School administrators released a statement Oct. 29 stating, “… as an educational institution, we work with students and families to promote understanding. The Assumption Family is heartbroken by recent social media activity reflecting a highly unacceptable attitude regarding the precious gift of life. We recognize the hurtful impact of the posting and the reality that social media has the power to affect all people.”
In a later statement to The Catholic Messenger, the administration said, “We hear the voices expressing the pain that a history of racism within our human family causes, and we apologize for the role that Assumption High School played in contributing to that pain. We commit to ongoing work within our Assumption community to provide a loving, safe, compassionate and merciful environment for all.”
The statement said that conversations are being held with students on how “we as a school community can do better in terms of understanding and helping our students understand issues of race, racism, prejudice and discrimination. We view the racial diversity of our student population as a tremendous strength, and we celebrate the opportunity to learn with and from each other.”
The school is exploring ways that “education on these important matters can be implemented into our student experience. This includes conversations with community members who can offer perspective and guidance.”
Pastoral guidance and resources provided by the Catholic Church will be a part of that education process. Examples include the U.S. Conference of Catholic Bishops’ “Open Wide Our Hearts: the enduring call to love — a pastoral letter against racism,” “Responding to the Sin of Racism,” and “A Catholic Response to Racism.”
The statement to the Messenger said, “We are all sinners, but the mercy of God provides a path for healing. We remain grateful for our board-approved Code of Conduct that provides a multi-tiered student disciplinary response that includes education, consequence and atonement.”
Bishop Thomas Zinkula reiterated the church’s “strong stance against racism” and noted he has written and preached regularly on the topic of racism. “I regret and reproach any racist behavior in our parishes, schools and other institutions. I have been in communication with the administration at Assumption. They are taking this matter very seriously and will be implementing a series of action steps to address it.”
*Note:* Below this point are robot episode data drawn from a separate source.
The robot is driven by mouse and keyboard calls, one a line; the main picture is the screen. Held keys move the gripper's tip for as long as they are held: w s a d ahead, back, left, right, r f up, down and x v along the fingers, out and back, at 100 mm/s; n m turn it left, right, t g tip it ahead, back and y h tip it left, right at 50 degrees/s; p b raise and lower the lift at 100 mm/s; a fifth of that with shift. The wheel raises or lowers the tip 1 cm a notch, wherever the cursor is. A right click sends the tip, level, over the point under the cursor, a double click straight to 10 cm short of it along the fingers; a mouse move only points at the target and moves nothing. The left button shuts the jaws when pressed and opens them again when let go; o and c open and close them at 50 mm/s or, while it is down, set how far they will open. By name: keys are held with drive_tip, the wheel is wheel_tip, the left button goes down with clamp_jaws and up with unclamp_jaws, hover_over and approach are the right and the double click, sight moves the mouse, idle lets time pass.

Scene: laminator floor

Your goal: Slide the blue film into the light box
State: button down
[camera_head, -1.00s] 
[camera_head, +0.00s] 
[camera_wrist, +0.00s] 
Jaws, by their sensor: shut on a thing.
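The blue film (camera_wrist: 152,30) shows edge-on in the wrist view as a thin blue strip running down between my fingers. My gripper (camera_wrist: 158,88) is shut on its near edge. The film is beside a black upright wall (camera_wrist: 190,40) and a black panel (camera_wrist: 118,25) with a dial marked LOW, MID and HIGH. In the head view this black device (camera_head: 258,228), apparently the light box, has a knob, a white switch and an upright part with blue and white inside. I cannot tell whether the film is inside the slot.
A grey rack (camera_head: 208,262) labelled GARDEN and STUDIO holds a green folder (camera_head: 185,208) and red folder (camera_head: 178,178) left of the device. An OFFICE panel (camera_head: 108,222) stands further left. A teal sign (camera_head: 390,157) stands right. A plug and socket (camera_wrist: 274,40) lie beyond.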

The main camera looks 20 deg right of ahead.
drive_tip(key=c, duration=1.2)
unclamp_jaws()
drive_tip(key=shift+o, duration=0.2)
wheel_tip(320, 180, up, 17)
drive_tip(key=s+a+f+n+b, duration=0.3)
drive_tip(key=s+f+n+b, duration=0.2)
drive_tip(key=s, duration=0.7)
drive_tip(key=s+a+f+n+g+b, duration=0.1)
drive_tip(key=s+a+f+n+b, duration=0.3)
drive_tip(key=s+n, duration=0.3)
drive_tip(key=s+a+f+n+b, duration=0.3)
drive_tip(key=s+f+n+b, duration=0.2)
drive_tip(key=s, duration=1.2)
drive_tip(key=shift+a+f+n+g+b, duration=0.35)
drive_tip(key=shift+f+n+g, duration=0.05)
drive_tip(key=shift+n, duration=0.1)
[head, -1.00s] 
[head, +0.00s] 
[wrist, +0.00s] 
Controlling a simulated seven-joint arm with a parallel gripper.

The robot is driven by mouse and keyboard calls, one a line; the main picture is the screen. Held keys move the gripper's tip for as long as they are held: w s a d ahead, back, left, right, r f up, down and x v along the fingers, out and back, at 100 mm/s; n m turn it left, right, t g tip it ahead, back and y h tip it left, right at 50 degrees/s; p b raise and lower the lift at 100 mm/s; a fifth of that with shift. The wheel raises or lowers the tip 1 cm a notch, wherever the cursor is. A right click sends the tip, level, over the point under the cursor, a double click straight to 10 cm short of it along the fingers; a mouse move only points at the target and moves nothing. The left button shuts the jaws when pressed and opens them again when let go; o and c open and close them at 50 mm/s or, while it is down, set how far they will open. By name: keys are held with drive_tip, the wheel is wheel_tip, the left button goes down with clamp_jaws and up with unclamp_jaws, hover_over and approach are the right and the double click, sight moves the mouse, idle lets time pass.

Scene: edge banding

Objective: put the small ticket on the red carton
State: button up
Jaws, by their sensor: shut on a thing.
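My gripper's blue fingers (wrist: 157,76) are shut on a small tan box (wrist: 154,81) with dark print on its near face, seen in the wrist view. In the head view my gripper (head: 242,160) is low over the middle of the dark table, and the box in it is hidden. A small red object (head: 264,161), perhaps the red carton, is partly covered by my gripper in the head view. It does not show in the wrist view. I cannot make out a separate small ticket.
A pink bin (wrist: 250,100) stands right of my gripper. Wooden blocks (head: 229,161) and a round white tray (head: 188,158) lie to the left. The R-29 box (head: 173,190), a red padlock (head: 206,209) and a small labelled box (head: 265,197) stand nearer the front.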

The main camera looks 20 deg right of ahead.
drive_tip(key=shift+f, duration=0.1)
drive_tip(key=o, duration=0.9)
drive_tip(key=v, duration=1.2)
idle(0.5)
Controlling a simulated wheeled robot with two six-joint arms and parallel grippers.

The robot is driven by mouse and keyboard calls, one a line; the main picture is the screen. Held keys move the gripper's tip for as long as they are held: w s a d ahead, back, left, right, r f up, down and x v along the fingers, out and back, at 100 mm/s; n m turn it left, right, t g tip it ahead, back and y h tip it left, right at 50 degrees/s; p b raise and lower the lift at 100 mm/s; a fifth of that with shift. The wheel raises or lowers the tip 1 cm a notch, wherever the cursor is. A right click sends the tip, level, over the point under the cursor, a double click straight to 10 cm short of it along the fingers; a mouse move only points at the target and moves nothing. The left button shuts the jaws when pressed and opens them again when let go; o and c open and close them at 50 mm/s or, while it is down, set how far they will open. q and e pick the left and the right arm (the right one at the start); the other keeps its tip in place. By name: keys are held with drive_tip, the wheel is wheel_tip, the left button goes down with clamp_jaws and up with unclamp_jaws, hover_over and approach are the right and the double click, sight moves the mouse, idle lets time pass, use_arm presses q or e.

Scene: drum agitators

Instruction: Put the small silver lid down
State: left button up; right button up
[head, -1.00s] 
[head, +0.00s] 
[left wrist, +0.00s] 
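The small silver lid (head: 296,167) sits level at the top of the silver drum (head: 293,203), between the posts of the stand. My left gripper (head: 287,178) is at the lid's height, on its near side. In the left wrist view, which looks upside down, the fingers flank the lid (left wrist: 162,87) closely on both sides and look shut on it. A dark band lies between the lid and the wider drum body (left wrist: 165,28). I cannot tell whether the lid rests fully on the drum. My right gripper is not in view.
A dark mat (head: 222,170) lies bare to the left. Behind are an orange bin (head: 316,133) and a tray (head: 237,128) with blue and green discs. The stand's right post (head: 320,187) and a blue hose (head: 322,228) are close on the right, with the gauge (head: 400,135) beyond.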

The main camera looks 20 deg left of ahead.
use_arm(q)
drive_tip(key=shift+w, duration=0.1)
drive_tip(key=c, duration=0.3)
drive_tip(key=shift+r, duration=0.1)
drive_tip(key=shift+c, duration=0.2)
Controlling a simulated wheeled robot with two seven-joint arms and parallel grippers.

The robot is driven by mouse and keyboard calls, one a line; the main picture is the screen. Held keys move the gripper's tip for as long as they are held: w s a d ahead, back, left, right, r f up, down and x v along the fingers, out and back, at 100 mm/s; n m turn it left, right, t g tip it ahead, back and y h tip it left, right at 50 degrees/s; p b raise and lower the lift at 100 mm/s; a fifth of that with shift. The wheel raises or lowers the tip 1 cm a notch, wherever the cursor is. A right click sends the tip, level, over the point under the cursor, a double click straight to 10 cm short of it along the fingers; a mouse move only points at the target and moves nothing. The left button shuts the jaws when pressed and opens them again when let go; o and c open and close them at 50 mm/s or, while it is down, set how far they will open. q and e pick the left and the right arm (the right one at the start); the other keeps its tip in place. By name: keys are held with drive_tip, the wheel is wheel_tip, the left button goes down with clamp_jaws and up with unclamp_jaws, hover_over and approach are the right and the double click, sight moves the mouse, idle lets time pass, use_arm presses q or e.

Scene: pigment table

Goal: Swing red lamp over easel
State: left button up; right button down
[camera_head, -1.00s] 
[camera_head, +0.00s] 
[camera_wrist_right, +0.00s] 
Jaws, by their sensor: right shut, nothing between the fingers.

Lee Morrison, diocesan superintendent of Catholic schools, stated, “We are called in the current moment to actively move beyond simple plans, policies and statements that encourage non-racist thinking and fashion action plans that lead to a racially conscious education for all of our children in the Diocese of Davenport Catholic schools.”
“This past summer Bishop Zinkula issued a call to diocesan leaders to address the issue of racism in a more intentional manner in our Catholic schools and faith formation programs. As school leaders, we are motivated to work with our stakeholders and our Catholic community to devise a diocesan strategy to lift up the voice of faith against any forms of racism in our Catholic schools.”
A renewed effort in education and catechesis about racism and effective models to respond to it are underway, Morrison said.